##### DATA EXCERPTS

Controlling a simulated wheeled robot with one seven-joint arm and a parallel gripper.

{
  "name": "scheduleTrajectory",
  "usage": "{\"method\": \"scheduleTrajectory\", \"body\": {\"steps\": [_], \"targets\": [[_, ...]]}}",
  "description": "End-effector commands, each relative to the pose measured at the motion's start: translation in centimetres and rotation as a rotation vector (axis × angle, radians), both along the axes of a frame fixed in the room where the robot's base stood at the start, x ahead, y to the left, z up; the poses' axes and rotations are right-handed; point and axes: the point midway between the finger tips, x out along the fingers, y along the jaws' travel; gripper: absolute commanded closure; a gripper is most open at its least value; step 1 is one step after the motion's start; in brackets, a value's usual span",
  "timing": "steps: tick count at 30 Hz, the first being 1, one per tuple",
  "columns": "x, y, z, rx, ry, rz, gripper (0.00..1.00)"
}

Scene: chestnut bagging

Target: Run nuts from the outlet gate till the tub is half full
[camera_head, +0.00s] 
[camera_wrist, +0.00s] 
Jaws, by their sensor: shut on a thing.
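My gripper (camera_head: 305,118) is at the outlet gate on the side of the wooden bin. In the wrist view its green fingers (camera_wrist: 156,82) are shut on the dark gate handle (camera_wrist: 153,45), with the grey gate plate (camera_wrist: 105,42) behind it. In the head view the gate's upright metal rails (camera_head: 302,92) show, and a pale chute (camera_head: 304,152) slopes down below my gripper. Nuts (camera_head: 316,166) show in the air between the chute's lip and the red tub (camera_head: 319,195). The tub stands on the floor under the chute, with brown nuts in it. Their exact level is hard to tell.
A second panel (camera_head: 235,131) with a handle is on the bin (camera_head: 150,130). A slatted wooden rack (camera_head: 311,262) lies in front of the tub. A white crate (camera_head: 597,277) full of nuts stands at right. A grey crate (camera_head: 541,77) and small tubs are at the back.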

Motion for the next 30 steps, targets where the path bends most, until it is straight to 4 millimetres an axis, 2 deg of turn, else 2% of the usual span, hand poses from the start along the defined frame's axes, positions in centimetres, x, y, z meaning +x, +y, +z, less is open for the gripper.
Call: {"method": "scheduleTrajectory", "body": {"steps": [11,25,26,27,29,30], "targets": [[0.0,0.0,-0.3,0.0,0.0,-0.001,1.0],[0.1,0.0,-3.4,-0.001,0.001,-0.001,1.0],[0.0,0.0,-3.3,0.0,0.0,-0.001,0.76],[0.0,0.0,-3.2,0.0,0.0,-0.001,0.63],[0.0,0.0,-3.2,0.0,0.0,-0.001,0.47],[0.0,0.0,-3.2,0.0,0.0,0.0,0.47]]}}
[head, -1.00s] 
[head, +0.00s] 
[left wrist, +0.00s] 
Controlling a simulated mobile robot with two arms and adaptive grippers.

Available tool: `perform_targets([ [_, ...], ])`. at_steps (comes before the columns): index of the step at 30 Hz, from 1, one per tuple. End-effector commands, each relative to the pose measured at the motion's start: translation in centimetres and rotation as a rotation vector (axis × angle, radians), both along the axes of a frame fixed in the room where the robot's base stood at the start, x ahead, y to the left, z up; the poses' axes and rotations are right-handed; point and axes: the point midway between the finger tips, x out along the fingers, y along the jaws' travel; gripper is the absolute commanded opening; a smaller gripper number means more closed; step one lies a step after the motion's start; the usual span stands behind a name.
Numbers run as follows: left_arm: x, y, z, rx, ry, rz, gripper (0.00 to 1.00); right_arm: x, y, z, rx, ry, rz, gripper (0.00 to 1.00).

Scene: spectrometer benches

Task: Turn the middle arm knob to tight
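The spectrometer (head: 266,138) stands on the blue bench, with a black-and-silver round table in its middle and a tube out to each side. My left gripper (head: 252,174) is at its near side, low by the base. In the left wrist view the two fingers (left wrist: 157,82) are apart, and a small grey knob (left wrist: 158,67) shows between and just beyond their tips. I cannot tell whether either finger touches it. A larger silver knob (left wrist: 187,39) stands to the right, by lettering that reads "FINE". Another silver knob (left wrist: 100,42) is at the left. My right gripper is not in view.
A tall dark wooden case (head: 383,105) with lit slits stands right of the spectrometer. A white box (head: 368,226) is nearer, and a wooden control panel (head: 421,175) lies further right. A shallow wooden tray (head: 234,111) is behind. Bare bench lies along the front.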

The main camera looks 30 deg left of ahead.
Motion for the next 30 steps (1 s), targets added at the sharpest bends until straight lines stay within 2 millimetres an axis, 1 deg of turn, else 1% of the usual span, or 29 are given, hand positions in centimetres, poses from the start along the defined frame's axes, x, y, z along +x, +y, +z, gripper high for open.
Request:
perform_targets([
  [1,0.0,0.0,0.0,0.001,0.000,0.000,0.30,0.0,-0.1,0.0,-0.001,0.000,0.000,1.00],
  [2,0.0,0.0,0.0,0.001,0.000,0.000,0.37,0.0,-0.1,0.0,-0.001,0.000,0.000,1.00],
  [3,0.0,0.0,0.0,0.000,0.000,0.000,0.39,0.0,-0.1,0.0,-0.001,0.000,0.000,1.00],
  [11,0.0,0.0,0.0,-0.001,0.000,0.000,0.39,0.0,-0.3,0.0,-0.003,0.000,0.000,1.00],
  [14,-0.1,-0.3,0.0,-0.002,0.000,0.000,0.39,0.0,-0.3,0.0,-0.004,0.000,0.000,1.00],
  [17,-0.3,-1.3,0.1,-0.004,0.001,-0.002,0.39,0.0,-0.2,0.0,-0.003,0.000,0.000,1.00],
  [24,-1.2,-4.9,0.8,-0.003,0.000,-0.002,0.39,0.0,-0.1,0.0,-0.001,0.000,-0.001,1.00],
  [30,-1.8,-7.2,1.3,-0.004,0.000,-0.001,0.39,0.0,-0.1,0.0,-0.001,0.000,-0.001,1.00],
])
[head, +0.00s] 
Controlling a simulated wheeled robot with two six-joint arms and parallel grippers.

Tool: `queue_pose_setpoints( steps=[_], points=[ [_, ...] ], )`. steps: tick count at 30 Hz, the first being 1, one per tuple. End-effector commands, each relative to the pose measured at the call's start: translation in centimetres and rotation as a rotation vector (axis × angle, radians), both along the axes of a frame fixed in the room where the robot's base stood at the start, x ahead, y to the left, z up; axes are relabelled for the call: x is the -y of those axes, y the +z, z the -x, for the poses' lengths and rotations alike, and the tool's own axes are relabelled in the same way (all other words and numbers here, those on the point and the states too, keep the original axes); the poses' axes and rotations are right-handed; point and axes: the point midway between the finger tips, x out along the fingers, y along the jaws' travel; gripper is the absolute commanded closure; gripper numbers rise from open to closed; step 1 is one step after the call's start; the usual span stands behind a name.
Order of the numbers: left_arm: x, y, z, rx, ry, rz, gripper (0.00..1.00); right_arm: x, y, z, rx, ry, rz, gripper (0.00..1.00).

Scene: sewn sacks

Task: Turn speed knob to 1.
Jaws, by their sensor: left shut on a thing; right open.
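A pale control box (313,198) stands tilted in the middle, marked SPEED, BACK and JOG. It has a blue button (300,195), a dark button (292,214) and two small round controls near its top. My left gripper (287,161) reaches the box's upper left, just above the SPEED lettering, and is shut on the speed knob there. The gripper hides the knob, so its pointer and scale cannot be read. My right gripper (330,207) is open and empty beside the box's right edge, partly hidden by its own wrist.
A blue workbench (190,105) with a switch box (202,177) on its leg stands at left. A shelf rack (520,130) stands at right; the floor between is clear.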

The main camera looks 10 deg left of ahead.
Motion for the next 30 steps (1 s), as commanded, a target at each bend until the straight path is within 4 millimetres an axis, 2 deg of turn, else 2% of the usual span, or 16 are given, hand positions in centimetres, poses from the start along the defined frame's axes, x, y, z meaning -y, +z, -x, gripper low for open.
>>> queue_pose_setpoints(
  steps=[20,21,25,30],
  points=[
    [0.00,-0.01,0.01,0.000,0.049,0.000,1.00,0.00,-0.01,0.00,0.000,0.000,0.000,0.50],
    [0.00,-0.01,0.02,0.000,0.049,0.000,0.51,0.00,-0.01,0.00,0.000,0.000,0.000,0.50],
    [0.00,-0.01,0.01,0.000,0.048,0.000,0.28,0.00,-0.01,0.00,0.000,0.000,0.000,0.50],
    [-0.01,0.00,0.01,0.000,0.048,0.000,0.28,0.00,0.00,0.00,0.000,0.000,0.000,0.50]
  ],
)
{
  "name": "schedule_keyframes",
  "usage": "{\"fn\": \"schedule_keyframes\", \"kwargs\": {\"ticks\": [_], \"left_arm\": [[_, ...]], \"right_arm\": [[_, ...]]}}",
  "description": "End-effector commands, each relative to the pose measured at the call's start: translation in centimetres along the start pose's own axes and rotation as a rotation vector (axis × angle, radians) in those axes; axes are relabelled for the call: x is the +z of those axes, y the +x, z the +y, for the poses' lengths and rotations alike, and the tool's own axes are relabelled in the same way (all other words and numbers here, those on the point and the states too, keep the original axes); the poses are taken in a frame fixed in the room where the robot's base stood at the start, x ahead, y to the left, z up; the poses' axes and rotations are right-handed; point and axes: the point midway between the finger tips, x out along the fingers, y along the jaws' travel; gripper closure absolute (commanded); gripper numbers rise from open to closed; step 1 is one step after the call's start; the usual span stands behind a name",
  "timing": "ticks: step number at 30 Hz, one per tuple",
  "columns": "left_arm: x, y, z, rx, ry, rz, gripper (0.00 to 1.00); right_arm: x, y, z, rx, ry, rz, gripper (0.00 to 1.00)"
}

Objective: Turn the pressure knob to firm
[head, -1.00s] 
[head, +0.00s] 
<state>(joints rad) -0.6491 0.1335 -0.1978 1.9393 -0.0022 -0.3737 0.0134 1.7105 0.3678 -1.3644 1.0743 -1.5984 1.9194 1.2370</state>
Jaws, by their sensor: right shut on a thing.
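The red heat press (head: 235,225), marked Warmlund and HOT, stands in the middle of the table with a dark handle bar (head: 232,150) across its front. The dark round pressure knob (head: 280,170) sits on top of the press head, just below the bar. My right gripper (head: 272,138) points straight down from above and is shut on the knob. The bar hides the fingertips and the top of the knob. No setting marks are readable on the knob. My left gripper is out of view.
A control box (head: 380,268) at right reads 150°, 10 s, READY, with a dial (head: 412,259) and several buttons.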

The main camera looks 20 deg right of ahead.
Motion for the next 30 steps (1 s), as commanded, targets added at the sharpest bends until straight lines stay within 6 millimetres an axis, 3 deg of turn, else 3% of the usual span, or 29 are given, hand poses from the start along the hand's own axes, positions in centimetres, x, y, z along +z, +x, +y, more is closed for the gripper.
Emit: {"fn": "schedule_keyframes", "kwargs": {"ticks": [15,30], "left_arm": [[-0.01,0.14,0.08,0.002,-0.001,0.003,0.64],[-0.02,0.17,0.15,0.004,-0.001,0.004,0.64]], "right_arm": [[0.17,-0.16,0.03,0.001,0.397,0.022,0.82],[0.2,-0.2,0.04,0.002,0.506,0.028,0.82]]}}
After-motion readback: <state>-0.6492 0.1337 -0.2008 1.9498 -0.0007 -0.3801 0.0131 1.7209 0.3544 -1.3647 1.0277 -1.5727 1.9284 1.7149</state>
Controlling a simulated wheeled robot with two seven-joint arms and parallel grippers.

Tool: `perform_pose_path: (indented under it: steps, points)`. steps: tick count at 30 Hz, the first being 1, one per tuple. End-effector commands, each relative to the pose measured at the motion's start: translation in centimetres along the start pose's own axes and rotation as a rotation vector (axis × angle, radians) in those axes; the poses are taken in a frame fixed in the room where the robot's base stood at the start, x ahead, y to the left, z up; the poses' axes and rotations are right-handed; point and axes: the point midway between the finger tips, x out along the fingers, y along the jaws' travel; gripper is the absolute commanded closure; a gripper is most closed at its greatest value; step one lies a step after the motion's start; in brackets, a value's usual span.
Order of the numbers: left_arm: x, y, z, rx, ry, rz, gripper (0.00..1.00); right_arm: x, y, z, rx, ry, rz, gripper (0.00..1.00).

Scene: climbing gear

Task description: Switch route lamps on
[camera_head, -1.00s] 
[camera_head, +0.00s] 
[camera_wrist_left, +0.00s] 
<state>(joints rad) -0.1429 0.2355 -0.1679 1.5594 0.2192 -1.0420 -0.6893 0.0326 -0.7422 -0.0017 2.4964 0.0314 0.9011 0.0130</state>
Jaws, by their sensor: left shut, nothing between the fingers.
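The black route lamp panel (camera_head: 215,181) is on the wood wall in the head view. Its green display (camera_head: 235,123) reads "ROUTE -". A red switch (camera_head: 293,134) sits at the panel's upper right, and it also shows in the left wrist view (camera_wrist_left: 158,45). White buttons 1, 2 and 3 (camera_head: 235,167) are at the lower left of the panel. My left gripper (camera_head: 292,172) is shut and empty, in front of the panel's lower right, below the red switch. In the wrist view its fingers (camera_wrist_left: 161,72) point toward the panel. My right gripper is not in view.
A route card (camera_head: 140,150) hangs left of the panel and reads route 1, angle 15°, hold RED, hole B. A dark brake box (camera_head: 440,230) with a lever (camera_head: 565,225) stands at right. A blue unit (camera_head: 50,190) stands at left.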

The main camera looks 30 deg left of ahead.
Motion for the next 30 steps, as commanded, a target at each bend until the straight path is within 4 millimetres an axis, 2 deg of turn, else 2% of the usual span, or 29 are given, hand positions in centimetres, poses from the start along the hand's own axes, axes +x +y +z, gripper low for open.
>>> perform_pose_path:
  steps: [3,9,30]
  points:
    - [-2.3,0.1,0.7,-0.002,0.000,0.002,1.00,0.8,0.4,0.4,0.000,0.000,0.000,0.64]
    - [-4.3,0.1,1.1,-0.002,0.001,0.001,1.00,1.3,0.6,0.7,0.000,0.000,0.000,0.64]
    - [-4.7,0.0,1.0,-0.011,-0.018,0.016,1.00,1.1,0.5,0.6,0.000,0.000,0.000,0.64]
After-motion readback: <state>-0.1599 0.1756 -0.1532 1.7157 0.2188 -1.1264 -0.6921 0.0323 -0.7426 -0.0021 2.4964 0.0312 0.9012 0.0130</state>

##########

Report each line of the material above where the word "timing" appears.

◆ **WRITTEN RESPONSE**:
  "timing": "steps: tick count at 30 Hz, the first being 1, one per tuple",
  "timing": "ticks: step number at 30 Hz, one per tuple",

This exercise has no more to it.